A garra da reportagem Carlos Alberto Di Franco




"Os disparos se aproximaram do checkpoint. Rodamos menos de um quilômetro. Depois de uma curva, os ossétios nos esperavam. Um miliciano ajoelhou-se no banco e mirou o fuzil no meu peito, gritando. Abri a porta e pulei na estrada."

O relato em primeira pessoa do repórter Lourival Sant?Ana, enviado especial do jornal O Estado de S. Paulo à Ossétia do Sul, na capa do domingo dia 17, mostra a garra da reportagem de qualidade. A adrenalina da guerra bate forte no leitor, sem sensacionalismo, sem nada de apelativo, numa narrativa informativa e legitimamente dramática. A presença do correspondente no campo de combate possibilita uma cobertura diferenciada e altamente qualificada.

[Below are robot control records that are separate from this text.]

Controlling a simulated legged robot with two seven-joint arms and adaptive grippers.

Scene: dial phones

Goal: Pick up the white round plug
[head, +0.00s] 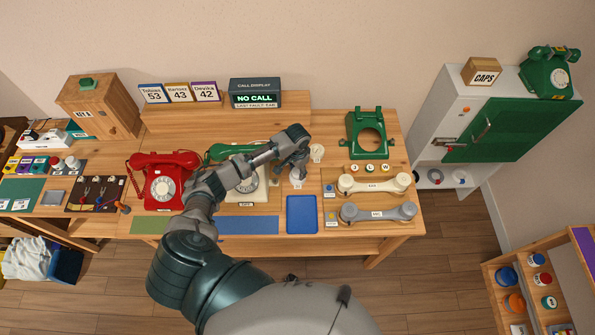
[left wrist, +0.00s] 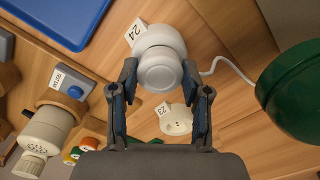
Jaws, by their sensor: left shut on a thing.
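The white round plug (left wrist: 160,58) shows in the left wrist view between my left fingers, beside a tag reading 24. A white cord runs from near it toward a green rounded thing. In the head view the plug (head: 297,178) is a small white shape just under my left gripper (head: 294,168). My left gripper (left wrist: 158,88) is shut on the plug, one finger at each side. I cannot tell whether the plug is clear of the table. My right gripper is not in view.
A white round socket (left wrist: 176,120) tagged 23 lies close by. A blue mat (head: 301,214) is in front of the plug. A cream handset (head: 374,184) and a grey handset (head: 378,212) lie to the right. A red phone (head: 163,182) stands to the left.

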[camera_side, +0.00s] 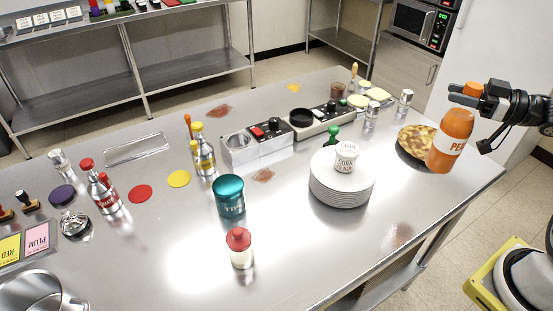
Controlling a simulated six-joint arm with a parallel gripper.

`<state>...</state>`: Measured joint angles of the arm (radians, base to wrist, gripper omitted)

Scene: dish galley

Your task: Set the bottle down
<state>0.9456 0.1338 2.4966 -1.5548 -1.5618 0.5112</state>
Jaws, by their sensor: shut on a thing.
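An orange bottle (450,142) with an orange cap and a white label band, partly readable as "PE", is upright at the right end of the steel table (400,235). My gripper (464,94) comes in from the right and is shut around the top of the bottle, just below the cap. The gripper hides the bottle's neck. The bottle's base shows against the tabletop, but I cannot tell whether it touches. A round brown-and-yellow patterned disc (411,139) lies just left of the bottle, partly hidden by it.
A stack of white plates (340,185) with a white cup (346,156) on top stands left of the bottle. A shaker (404,101) and yellow discs (378,94) are behind. The table's right edge is close to the bottle; the tabletop in front of it is bare.

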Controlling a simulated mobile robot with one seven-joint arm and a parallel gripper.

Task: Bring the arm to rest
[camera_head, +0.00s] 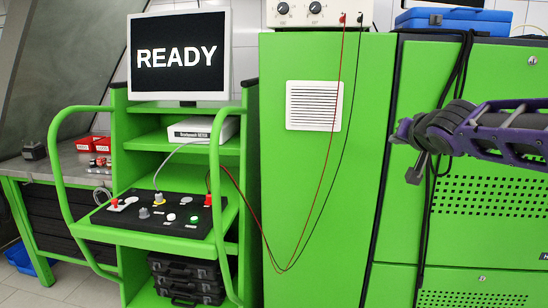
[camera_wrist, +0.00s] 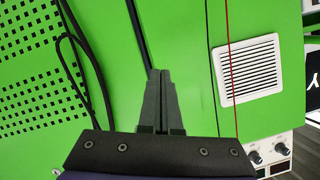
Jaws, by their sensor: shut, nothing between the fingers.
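My gripper (camera_head: 414,176) hangs at the end of my purple and black arm at the right of the head view. It is in front of the green cabinet (camera_head: 325,200). In the wrist view my gripper (camera_wrist: 160,74) shows two dark fingers close together, with nothing between them. The green cabinet panel (camera_wrist: 190,40) fills most of the wrist view behind the fingers. The arm's base end is out of the head view at the right.
A control desk (camera_head: 178,236) with knobs stands at left under a monitor (camera_head: 180,55) reading READY. Red and black cables hang before the cabinet. A black cable bundle (camera_head: 462,65) hangs behind my arm. A blue case (camera_head: 455,20) lies on top. A workbench (camera_head: 30,168) stands far left.

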Tradicionalmente fortes no tratamento da informação, inúmeros jornais têm sucumbido às regras ditadas pela televisão. Ao atribuírem à tela mágica (e também à internet) a responsabilidade pelo emagrecimento de suas carteiras de leitores, partiram, num erro de avaliação, para uma rigorosa imitação de outros meios. Cobertura de celebridades, superficialidade e frivolidade têm sido, equivocadamente, a receita para conquistar novos leitores. Matérias de comportamento, carregadas de carga freudiana, festejam suposta empatia com as tribos dos descolados.

Títulos e fotos com forte apelo emocional ensaiam evoluções num terreno em que a TV é muito mais competente. O jornalismo virou show business. Espartilhados pelo mundo do entretenimento, jornalistas estão sendo empurrados para o incômodo papel de uma peça descartável na linha de montagem da ditadura do marketing.

Estamos imobilizados por uma falácia. A força da imagem, evidente e indiscutível, gerou um perverso complexo de inferioridade nas redações dos jornais. Perdemos a capacidade de sonhar e a ousadia de reinventar o jornal. O marketing, instrumento válido e necessário, tem provocado uma verdadeira deserção editorial. O show business é uma realidade. Mas há espaço, e muito, para o jornalismo de qualidade.

O nosso problema, ao menos no Brasil, não é de falta de mercado, mas de incapacidade de conquistar uma multidão de novos leitores. Ninguém resiste à matéria inteligente e criativa. Em minhas experiências de consultoria, aqui e lá fora, tenho visto uma florada de novos leitores em terreno aparentemente árido e pedregoso. O problema não está na concorrência dos outros meios, embora ela exista e não possa ser subestimada, mas na nossa incapacidade de surpreender e emocionar o leitor. Os jornais, prisioneiros das regras ditadas pelo marketing, estão parecidos, previsíveis e, conseqüentemente, chatos.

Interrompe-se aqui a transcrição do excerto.